== GIVEN ENTRIES ==

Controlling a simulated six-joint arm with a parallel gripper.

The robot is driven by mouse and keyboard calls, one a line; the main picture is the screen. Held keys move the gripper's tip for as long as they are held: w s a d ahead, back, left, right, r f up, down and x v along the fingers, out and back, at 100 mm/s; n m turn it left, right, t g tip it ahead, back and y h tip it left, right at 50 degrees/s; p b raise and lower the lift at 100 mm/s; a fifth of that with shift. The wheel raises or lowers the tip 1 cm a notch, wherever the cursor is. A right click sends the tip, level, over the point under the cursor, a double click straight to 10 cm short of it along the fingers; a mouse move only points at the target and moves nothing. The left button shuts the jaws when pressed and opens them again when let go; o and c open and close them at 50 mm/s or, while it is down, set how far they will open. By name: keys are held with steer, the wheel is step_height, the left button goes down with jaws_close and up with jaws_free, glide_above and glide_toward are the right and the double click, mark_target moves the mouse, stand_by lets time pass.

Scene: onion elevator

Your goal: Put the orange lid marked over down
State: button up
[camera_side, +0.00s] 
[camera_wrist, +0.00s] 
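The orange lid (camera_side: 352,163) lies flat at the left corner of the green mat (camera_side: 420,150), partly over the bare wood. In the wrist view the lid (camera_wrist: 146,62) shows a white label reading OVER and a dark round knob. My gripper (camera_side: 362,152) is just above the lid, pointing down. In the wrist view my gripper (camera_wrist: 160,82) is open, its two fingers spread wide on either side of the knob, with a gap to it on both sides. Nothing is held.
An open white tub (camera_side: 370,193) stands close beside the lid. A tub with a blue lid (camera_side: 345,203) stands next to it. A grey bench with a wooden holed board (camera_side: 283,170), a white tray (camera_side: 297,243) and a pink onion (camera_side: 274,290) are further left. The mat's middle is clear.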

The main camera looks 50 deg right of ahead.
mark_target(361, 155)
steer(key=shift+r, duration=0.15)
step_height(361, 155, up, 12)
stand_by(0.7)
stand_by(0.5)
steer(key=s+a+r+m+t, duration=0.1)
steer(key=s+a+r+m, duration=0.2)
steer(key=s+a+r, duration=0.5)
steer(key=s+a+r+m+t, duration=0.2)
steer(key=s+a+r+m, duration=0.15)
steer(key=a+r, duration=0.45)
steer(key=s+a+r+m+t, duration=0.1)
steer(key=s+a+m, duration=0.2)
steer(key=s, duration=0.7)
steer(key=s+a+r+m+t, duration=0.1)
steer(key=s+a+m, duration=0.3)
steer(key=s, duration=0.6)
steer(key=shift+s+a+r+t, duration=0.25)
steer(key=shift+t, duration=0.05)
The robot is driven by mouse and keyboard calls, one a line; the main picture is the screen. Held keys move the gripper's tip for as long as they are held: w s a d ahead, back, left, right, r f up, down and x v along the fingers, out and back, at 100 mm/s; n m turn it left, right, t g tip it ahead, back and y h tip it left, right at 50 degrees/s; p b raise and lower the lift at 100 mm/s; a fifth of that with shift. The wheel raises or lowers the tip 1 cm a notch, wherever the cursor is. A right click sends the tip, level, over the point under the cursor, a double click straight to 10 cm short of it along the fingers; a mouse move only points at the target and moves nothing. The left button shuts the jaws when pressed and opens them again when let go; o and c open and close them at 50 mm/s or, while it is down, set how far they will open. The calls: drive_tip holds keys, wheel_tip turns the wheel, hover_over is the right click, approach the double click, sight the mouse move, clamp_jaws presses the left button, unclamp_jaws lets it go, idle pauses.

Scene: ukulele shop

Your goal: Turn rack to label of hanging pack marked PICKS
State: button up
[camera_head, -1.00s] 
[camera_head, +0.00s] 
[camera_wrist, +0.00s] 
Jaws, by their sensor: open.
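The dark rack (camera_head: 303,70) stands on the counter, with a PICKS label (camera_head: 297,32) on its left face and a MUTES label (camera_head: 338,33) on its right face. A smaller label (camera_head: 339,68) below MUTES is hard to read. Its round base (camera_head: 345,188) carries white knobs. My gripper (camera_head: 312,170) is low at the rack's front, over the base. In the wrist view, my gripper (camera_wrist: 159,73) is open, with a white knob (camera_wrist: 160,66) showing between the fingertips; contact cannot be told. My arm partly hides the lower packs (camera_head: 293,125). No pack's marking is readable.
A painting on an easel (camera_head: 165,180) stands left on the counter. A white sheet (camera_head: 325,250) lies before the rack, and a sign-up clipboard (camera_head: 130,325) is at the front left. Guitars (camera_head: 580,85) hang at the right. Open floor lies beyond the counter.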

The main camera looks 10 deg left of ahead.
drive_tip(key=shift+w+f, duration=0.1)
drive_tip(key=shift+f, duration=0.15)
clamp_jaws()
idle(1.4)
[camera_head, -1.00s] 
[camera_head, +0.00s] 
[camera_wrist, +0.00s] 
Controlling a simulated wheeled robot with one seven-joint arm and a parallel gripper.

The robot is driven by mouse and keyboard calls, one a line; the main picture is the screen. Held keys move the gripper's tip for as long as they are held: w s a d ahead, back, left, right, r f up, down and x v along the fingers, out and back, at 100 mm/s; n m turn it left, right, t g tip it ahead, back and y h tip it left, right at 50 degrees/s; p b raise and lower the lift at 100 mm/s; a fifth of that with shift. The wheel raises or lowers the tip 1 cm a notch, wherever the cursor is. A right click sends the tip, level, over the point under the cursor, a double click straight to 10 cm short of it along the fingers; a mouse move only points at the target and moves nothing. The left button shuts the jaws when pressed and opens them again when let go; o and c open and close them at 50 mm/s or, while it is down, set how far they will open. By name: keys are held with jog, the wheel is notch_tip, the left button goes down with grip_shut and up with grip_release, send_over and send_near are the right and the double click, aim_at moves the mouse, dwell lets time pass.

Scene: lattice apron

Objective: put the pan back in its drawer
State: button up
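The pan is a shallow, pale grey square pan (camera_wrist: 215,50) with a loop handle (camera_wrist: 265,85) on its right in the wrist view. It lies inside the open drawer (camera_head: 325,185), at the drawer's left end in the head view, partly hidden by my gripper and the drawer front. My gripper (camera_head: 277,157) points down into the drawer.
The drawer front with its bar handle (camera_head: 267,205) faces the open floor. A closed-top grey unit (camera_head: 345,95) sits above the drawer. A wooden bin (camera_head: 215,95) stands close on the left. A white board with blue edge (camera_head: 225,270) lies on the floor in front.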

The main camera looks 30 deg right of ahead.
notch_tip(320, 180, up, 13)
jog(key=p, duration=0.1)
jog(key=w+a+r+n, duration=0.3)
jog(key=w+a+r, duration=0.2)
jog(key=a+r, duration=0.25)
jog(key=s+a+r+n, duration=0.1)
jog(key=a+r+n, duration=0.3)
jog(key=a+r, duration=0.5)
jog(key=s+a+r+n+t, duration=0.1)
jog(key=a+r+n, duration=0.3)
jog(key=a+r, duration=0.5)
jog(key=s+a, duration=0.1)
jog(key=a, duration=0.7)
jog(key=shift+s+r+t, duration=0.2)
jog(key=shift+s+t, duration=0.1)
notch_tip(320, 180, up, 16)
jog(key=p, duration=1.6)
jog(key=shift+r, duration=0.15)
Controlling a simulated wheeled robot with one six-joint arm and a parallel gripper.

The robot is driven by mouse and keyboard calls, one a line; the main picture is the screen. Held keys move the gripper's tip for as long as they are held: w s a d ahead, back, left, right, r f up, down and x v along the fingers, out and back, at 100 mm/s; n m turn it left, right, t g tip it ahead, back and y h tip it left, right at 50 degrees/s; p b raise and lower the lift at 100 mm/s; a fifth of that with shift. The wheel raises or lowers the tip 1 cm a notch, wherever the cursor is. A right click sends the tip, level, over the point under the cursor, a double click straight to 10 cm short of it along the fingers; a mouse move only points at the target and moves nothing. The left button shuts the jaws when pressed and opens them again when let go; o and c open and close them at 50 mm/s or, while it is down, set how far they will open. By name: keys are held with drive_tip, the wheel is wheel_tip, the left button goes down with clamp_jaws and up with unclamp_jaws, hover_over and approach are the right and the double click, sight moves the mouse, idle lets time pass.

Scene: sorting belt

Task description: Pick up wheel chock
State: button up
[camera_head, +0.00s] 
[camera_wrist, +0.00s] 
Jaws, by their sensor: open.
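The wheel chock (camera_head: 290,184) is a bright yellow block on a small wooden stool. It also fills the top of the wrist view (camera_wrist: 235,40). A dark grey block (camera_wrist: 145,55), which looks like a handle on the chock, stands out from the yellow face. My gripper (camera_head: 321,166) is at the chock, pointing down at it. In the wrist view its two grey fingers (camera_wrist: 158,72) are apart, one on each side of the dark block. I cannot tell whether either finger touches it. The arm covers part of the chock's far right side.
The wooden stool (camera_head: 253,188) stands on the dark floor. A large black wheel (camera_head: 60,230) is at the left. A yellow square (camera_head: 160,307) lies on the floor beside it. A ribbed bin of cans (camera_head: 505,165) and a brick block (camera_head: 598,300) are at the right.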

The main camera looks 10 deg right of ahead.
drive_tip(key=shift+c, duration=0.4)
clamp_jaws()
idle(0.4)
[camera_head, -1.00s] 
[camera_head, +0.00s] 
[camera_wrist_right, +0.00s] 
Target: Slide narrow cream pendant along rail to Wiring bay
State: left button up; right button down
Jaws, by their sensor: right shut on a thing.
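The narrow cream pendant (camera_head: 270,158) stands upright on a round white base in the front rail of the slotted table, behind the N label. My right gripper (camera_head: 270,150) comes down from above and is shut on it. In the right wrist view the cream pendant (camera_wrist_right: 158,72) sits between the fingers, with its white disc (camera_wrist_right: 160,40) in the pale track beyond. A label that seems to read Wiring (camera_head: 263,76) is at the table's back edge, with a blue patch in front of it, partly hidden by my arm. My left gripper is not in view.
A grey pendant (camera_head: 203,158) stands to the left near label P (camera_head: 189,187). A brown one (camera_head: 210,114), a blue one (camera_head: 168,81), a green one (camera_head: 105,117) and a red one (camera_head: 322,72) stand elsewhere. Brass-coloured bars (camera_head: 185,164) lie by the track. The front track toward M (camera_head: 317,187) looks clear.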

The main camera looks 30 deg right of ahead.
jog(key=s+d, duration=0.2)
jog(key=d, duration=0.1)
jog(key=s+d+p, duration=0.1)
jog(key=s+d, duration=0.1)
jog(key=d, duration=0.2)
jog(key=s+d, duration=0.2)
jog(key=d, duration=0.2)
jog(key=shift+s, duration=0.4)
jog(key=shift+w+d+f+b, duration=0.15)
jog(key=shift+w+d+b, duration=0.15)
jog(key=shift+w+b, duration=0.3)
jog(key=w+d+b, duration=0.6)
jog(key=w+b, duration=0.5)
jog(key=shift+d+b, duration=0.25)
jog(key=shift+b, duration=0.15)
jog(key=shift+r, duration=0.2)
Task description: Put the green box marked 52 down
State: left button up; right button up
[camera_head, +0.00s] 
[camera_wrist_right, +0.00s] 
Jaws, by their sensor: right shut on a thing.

===

**DIRECTIONS**
Find all the lines containing "Your" in the material, then copy them.

**ANSWER**
Your goal: Put the orange lid marked over down
Your goal: Turn rack to label of hanging pack marked PICKS

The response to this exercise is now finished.